I am the Research Manager at the Kroc Institute for Peace and Justice at the University of San Diego, and a Ph.D. candidate in Political Science at the University of California, San Diego. I research civil conflict, the organizational development of insurgent groups, and community politics in weak states.

At Kroc, I lead a project on digital peacebuilding and contribute to programs that tracks threats against local policymakers in the United States and that survey women peacebuilders around the world on their security and work contexts.

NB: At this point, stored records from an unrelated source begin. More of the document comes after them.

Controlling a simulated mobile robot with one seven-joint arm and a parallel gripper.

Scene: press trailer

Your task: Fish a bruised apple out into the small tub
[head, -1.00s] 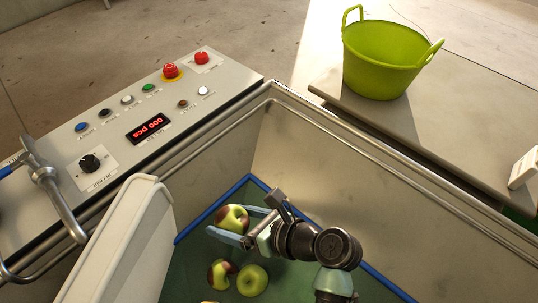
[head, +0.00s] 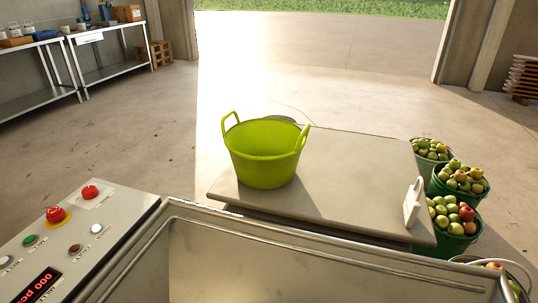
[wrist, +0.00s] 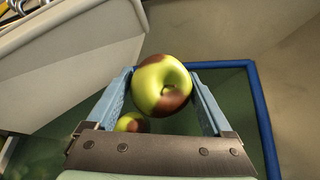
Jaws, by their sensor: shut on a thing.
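In the wrist view my gripper (wrist: 162,92) is shut on a yellow-green apple with brown bruised patches (wrist: 160,78). Its two blue fingers press the apple from either side. Another apple with a brown patch (wrist: 132,122) lies below, partly hidden behind the gripper. The small tub (head: 264,155) is lime green with two handles and stands upright on the flat grey deck beyond the hopper in the head view. The inside of its bottom cannot be seen. My gripper is out of the head view.
The metal hopper rim (head: 330,247) runs between the near side and the deck (head: 340,185). A control panel (head: 70,235) with red buttons is at left. A white upright piece (head: 413,203) stands on the deck's right end. Several buckets of apples (head: 458,180) stand on the floor at right.

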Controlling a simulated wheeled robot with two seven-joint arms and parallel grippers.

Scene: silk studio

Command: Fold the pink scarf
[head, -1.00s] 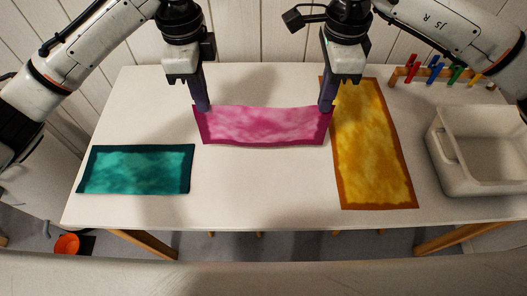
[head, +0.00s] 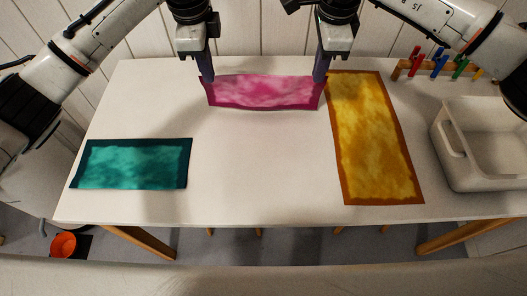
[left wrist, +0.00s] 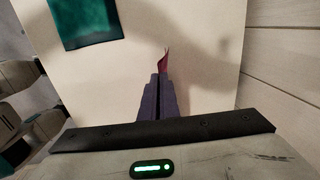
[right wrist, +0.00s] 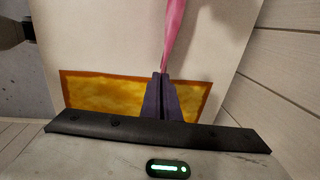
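The pink scarf (head: 264,91) with its darker magenta border hangs between my two grippers near the back of the white table. My left gripper (head: 207,79) is shut on its left end, and my right gripper (head: 320,79) is shut on its right end. In the left wrist view a small dark pink piece of scarf (left wrist: 166,62) sticks out from the closed fingers (left wrist: 159,84). In the right wrist view a narrow pink strip of scarf (right wrist: 173,35) runs up from the closed fingers (right wrist: 161,82). Whether its lower edge touches the table is unclear.
A teal scarf (head: 132,164) lies flat at the left on the table (head: 258,185). A yellow scarf (head: 374,140) lies flat right of the pink one. A grey bin (head: 451,163) and a rack with coloured pegs (head: 437,68) are at the right. The table's front middle is clear.

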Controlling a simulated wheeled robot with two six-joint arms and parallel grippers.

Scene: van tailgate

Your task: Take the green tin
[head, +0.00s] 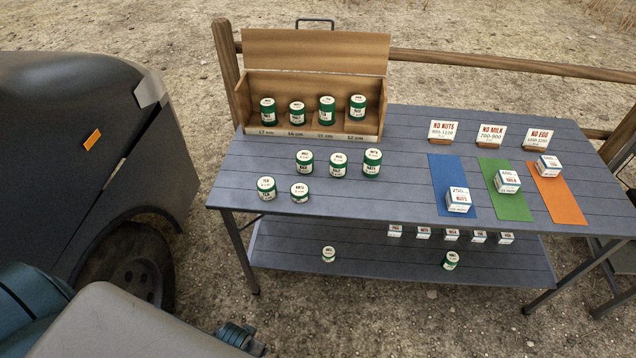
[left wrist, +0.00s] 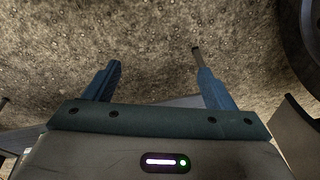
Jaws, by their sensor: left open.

My dissertation considers the organizational development of the Maoist insurgency in Nepal. In particular, it demonstrates that Maoist rebels relied heavily on the support of forestry conservation groups to build their own capacity. Forestry groups, grassroots civilian collectives that created and enforced rules about land use and animal husbandry, helped mobilize Maoist allied civilians in the villages where they operated. Maoists were more likely to recruit, build public services, and assassinate rival political operatives in villages with forestry groups.

I also have ongoing projects in the Kenya/Somalia border region, and you can read my work on South Africa in World Development, or in the research tab of this site.

I teach introductory courses in Comparative Politics and International Relations, and upper division courses in civil conflict, the trafficking/insurgency nexus, and local political development with regional foci on sub-Saharan Africa and South Asia.